■ WHAT IS ASKED: Where a line holds "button", copy it.

■ DATA PROVIDED:
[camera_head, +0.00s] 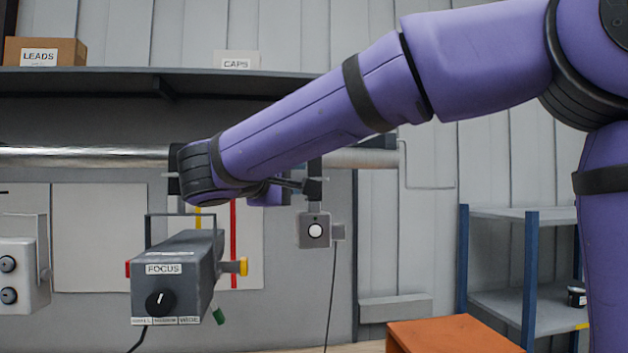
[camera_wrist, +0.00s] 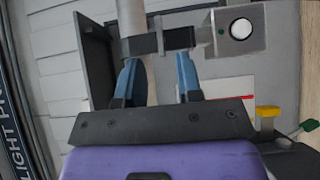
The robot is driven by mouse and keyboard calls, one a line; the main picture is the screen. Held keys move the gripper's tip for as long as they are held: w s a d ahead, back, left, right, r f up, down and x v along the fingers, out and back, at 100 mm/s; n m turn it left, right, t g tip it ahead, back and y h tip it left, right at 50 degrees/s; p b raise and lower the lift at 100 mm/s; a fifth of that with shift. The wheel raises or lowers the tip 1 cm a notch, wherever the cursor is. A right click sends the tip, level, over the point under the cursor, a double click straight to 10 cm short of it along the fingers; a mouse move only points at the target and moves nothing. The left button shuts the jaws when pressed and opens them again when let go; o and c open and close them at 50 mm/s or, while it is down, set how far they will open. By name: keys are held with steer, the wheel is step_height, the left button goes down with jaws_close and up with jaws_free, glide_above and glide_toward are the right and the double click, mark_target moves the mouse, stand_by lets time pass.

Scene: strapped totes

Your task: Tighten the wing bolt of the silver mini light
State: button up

■ PROBLEM SOLUTION:
The robot is driven by mouse and keyboard calls, one a line; the main picture is the screen. Held keys move the gripper's tip for as long as they are held: w s a d ahead, back, left, right, r f up, down and x v along the fingers, out and back, at 100 mm/s; n m turn it left, right, t g tip it ahead, back and y h tip it left, right at 50 degrees/s; p b raise and lower the lift at 100 mm/s; a fifth of that with shift. The wheel raises or lowers the tip 1 cm a notch, wherever the cursor is. A right click sends the tip, level, over the point under the cursor, a double click straight to 10 cm short of it along the fingers; a mouse move only points at the target and moves nothing. The left button shuts the jaws when pressed and opens them again when let go; o and c open and close them at 50 mm/s or, while it is down, set how far they will open. By name: keys are held with steer, the wheel is step_height, the left button goes down with jaws_close and up with jaws_free, glide_above and glide_toward are the right and the double click, mark_target moves the mouse, stand_by lets time pass.
State: button up

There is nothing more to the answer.